Dataset records
#####

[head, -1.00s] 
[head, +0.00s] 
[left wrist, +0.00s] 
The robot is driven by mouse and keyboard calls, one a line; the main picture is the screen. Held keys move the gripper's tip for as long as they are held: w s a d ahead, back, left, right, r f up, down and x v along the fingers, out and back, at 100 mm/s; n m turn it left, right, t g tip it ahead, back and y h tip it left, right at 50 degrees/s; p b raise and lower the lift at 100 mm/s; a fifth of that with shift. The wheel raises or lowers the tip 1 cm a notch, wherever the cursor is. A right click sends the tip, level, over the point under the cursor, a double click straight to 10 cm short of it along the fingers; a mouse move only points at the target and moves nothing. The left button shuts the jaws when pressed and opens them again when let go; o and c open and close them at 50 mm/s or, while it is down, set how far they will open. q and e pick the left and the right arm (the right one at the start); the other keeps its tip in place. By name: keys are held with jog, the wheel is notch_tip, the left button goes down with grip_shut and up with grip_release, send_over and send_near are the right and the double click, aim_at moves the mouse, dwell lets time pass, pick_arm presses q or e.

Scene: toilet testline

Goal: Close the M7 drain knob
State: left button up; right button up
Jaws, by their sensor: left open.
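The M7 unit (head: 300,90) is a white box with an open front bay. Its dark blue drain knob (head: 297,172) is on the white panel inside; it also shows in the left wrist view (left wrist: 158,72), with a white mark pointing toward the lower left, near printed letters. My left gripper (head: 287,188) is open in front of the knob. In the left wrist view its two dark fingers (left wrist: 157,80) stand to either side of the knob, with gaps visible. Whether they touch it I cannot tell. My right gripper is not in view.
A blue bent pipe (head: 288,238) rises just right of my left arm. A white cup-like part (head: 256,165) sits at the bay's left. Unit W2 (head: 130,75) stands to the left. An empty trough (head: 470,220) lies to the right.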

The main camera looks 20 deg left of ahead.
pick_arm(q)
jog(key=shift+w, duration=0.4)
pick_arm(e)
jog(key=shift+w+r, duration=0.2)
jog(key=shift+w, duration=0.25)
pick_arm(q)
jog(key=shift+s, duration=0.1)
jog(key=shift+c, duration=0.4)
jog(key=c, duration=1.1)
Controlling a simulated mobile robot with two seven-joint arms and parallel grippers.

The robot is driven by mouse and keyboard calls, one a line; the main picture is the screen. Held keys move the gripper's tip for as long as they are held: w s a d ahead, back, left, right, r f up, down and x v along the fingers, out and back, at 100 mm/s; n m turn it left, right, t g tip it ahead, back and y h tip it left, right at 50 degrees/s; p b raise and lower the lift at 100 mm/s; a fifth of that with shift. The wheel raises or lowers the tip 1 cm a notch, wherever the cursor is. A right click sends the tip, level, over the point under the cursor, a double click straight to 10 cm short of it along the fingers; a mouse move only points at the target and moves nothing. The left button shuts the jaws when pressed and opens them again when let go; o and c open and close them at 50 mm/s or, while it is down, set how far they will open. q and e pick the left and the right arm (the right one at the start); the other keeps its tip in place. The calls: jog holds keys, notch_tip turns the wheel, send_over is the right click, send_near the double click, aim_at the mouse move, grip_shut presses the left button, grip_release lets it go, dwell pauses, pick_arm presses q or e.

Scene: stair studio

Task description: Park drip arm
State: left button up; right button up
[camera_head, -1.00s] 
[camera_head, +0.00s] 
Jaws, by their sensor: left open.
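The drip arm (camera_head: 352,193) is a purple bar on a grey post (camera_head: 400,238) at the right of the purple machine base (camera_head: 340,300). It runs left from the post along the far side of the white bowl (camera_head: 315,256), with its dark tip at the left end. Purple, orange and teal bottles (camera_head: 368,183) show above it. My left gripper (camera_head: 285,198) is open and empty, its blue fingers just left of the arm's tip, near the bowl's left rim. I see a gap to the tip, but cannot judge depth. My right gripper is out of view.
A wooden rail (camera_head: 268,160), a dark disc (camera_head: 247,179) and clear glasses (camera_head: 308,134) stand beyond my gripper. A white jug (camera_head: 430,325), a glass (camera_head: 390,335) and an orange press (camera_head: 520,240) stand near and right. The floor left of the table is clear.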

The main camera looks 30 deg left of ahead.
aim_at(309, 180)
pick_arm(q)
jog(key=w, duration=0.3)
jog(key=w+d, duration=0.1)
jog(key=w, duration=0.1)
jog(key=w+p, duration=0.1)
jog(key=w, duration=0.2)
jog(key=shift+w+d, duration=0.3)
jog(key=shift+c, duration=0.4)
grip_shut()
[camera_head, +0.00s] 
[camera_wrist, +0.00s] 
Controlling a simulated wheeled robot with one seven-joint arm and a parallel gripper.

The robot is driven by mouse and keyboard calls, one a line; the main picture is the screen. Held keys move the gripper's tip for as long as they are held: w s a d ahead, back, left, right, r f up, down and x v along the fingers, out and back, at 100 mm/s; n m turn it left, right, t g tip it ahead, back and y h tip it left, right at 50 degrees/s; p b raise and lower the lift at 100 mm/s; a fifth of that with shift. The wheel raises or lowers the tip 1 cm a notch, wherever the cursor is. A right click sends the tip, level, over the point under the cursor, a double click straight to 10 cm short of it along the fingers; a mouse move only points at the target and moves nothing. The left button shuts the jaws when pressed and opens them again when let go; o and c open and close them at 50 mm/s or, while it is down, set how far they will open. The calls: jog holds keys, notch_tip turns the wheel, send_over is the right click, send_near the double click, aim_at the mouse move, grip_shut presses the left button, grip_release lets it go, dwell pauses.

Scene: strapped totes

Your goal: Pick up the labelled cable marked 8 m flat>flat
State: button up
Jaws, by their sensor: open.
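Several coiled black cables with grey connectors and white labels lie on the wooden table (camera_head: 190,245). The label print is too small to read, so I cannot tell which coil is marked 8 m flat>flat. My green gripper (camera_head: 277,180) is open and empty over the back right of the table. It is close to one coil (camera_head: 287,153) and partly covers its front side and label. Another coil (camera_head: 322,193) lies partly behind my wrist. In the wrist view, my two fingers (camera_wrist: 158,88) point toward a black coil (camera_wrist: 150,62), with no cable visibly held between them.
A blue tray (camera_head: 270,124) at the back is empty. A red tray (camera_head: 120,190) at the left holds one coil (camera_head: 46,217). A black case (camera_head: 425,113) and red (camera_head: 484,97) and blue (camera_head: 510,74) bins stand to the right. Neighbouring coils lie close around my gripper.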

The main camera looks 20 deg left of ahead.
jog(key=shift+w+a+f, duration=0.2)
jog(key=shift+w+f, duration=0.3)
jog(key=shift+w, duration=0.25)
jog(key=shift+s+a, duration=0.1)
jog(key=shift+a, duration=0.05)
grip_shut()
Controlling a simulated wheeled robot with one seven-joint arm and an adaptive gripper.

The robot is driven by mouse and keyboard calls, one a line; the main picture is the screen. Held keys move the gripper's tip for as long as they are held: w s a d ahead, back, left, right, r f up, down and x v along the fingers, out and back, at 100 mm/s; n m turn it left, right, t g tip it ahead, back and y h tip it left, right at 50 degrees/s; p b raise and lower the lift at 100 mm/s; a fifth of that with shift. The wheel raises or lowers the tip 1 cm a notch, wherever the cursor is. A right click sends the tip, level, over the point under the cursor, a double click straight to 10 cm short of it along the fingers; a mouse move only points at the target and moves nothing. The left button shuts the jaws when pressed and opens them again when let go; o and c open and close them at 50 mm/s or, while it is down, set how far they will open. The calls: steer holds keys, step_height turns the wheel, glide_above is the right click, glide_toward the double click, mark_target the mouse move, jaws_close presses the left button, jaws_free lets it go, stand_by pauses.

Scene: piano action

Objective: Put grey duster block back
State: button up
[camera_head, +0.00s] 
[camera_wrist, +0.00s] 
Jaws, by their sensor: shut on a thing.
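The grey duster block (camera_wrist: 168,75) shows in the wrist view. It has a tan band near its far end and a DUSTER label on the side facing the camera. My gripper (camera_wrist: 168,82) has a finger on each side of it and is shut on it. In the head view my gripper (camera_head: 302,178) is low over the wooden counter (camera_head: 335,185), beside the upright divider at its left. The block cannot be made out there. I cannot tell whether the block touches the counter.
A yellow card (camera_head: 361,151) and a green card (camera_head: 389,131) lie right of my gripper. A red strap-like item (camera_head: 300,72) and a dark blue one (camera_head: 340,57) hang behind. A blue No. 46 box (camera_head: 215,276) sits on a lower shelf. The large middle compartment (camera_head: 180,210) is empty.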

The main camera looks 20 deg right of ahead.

#####

Write out every line of the entries that holds the word "joint".

Answer below:
Controlling a simulated mobile robot with two seven-joint arms and parallel grippers.
Controlling a simulated wheeled robot with one seven-joint arm and a parallel gripper.
Controlling a simulated wheeled robot with one seven-joint arm and an adaptive gripper.

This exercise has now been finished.